* [SET PROBLEM]: Check every line of the entries below for the word "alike", and copy the ones that have it.

Lines of data:
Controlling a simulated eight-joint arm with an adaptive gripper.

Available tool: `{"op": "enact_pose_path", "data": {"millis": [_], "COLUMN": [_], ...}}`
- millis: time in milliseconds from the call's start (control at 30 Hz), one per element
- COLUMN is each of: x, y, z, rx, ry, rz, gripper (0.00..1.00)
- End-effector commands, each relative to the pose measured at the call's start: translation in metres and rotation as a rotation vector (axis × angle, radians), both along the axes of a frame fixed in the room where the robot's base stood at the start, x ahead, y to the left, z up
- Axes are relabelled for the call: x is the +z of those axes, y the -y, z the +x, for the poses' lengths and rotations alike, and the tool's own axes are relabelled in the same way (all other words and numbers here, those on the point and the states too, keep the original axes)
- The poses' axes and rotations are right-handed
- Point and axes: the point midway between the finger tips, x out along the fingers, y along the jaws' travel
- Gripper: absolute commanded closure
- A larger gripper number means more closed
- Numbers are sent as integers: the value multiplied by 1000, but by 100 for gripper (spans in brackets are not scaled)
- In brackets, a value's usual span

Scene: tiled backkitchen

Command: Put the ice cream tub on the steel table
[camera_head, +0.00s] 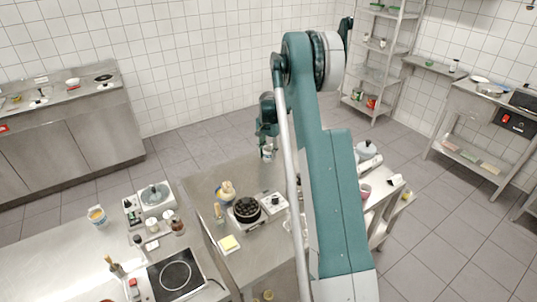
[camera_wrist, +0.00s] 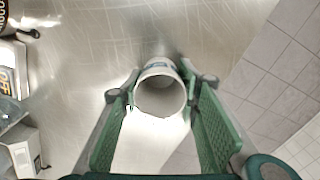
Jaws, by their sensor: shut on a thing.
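My gripper (camera_wrist: 163,88) is shut on a white round tub (camera_wrist: 160,96), apparently the ice cream tub, with its round end facing the wrist camera and a bit of blue on its far side. In the head view my gripper (camera_head: 267,143) is at the far end of the middle steel table (camera_head: 225,177), with the tub (camera_head: 267,153) small and partly hidden between the fingers. The steel table top (camera_wrist: 100,45) lies beneath the tub in the wrist view. I cannot tell whether the tub touches it.
The table edge and tiled floor (camera_wrist: 275,75) lie right of the tub in the wrist view. Bare steel lies left of it.

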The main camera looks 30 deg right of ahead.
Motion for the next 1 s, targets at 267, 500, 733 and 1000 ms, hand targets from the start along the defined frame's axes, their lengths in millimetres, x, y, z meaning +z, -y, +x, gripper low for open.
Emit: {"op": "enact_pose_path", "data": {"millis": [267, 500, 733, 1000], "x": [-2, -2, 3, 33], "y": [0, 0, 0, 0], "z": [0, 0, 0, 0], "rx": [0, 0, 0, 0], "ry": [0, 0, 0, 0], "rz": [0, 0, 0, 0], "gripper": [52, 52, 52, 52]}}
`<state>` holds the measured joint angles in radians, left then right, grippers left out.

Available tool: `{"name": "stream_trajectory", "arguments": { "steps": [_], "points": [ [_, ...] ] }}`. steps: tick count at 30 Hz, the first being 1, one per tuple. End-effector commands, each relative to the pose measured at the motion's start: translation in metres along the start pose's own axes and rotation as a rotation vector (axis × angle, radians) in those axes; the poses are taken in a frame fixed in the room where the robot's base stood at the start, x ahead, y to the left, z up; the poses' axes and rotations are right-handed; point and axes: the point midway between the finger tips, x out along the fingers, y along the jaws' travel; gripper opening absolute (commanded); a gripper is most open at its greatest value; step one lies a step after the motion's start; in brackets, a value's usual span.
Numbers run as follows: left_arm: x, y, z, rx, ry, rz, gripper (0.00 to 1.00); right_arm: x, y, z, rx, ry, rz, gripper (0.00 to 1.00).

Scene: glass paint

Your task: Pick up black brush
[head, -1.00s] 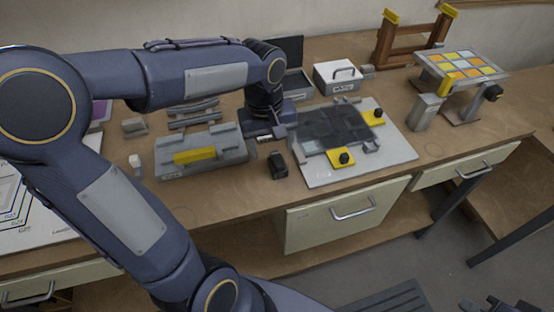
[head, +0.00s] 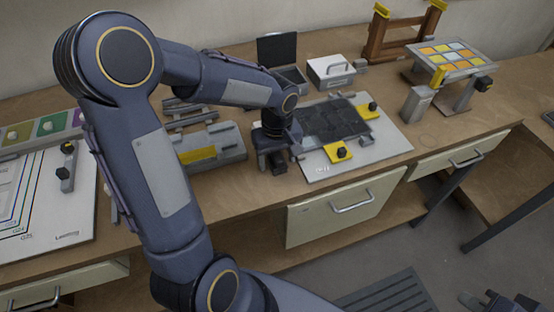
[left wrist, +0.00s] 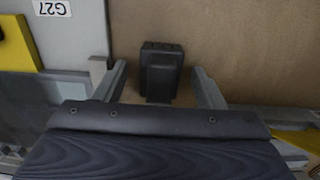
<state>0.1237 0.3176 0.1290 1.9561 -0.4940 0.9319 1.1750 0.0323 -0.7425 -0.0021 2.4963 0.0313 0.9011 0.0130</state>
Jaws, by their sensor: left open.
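The black brush (left wrist: 161,68) is a small dark block standing on the brown tabletop in the left wrist view. My left gripper (left wrist: 160,78) is open, with one finger on each side of the brush and small gaps showing. In the head view my left gripper (head: 276,160) is low over the table between the grey tray and the white board, and largely hides the brush. Dark parts at the bottom right edge of the head view seem to be my right gripper (head: 502,302); its jaws cannot be made out.
The white board (head: 392,143) with a dark tiled panel (head: 335,120) and yellow clamps (head: 340,152) lies just right of my left gripper. A grey tray (head: 230,142) with a yellow bar is close on the left. A white box (head: 331,70) stands behind.

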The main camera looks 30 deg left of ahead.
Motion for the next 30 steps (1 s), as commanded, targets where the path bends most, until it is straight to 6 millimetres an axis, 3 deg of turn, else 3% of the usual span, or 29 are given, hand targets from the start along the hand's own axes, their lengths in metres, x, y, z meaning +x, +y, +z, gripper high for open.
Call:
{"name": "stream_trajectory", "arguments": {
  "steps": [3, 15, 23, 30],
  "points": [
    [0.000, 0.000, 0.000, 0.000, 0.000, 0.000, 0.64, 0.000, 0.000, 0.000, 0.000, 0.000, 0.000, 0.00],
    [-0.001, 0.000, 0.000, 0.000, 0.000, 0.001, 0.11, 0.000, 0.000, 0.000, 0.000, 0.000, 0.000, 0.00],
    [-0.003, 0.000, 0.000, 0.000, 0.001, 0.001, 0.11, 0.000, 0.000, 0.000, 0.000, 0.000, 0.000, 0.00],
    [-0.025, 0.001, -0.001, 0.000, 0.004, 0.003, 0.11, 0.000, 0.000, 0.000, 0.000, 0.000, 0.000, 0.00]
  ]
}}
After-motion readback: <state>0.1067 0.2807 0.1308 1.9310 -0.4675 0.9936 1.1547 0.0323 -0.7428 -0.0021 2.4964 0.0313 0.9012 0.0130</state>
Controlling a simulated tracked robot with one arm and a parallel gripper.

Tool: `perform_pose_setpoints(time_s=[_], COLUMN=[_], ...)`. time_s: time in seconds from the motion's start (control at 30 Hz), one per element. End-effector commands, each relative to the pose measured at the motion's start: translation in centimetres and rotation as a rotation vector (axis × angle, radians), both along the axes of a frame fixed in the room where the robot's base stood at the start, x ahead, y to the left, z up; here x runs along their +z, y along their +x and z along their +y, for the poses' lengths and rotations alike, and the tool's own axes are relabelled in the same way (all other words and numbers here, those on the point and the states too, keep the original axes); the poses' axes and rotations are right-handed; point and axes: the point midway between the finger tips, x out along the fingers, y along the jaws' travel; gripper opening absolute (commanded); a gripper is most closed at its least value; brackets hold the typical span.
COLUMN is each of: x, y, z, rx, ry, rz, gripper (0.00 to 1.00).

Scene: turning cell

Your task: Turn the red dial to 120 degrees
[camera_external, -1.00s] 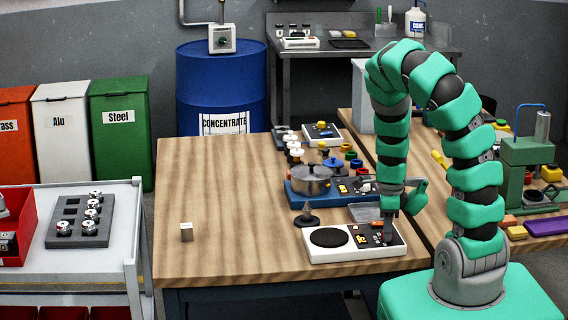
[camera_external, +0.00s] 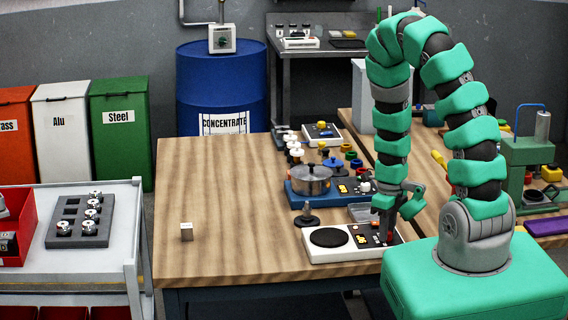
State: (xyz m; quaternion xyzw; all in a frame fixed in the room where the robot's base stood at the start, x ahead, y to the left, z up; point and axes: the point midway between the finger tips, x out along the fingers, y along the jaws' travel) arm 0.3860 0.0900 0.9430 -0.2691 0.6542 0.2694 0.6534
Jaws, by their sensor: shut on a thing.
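A white device with a round black plate (camera_external: 329,237) stands near the front right of the wooden bench. Its dark control panel (camera_external: 364,240) is on its right half and carries a small lit orange-yellow display. My gripper (camera_external: 387,236) points straight down at the right end of that panel. It is shut on a small red part there, the red dial (camera_external: 390,237). The fingers hide most of the dial, and I cannot read its angle.
A blue device with a metal pot (camera_external: 311,180) stands just behind. A dark cone-shaped piece (camera_external: 307,217) stands close behind the white device. The bench's left half (camera_external: 225,190) is mostly clear.

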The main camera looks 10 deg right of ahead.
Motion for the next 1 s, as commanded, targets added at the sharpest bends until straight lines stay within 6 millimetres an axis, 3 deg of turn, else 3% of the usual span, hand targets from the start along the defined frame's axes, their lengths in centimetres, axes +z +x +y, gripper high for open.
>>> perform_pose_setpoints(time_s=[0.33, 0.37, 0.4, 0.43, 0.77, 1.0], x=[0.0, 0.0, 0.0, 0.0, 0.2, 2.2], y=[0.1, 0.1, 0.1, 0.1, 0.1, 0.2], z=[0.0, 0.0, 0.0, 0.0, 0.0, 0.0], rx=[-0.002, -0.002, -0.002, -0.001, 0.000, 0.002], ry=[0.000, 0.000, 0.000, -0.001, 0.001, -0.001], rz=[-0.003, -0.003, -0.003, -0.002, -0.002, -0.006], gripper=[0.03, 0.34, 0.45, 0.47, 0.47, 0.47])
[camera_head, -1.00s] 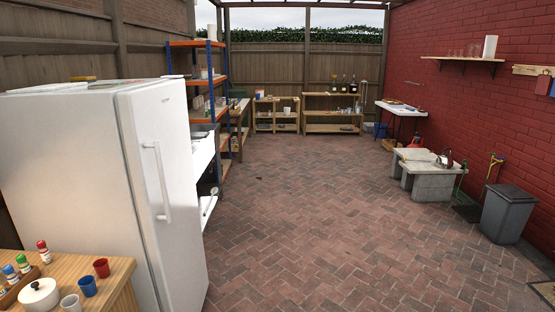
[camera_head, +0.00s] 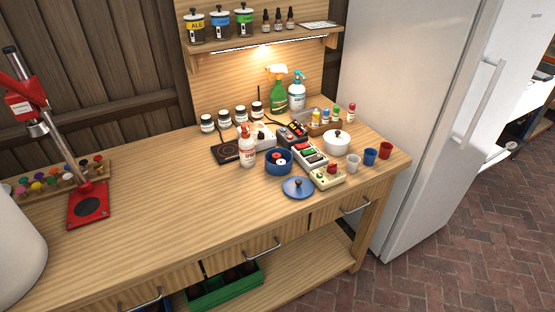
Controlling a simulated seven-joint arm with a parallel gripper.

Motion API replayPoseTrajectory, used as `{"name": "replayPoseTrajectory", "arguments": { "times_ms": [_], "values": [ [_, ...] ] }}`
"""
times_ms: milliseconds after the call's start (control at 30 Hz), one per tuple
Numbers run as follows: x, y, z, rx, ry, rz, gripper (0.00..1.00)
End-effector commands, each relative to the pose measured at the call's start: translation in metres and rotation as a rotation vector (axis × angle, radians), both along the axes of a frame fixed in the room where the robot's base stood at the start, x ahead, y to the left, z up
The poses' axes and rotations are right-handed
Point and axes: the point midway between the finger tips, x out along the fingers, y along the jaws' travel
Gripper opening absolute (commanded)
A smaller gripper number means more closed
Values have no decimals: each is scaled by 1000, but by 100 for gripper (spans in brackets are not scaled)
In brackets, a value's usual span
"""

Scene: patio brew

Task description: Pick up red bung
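I cannot single out the red bung with certainty. An open blue pot (camera_head: 279,168) on the wooden workbench (camera_head: 150,215) holds small red and white pieces, too small to identify. Its blue lid (camera_head: 298,188) lies in front of it to the right. A red cup-shaped piece (camera_head: 386,151) stands near the bench's right end, beside a blue one (camera_head: 370,157) and a whitish one (camera_head: 354,164). A rack with several coloured knobs or caps (camera_head: 60,180), some reddish, stands at the left. My gripper is not in view.
A red bench press-like tool (camera_head: 88,205) stands at the left. Spray bottles (camera_head: 279,95), jars, a white lidded pot (camera_head: 336,145) and control boxes (camera_head: 327,176) crowd the right half. A white fridge (camera_head: 400,120) stands right of the bench. The bench's middle-left top is clear.

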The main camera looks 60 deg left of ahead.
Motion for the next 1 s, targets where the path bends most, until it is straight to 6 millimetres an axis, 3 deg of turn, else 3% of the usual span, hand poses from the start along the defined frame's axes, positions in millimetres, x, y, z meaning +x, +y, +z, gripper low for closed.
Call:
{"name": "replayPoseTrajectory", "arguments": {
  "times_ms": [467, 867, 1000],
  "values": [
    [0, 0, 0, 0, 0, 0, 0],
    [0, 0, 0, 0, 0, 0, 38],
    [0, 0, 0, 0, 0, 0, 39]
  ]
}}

* [OUTPUT OF THE EXERCISE]:
- Axes are relabelled for the call: x is the +z of those axes, y the -y, z the +x, for the poses' lengths and rotations alike, and the tool's own axes are relabelled in the same way (all other words and numbers here, those on the point and the states too, keep the original axes)
Tool: `perform_pose_setpoints(time_s=[_], COLUMN=[_], ...)`. time_s: time in seconds from the motion's start (control at 30 Hz), one per element. End-effector commands, each relative to the pose measured at the motion's start: translation in centimetres and rotation as a rotation vector (axis × angle, radians), both along the axes of a frame fixed in the room where the robot's base stood at the start, x ahead, y to the left, z up; here x runs along their +z, y along their +x and z along their +y, for the poses' lengths and rotations alike, and the tool's own axes are relabelled in the same way (all other words and numbers here, those on the point and the states too, keep the original axes); the poses' axes and rotations are right-handed; point and axes: the point midway between the finger tips, x out along the fingers, y along the jaws' travel; gripper opening absolute (commanded); a gripper is most closed at its least value; brackets hold the typical span.

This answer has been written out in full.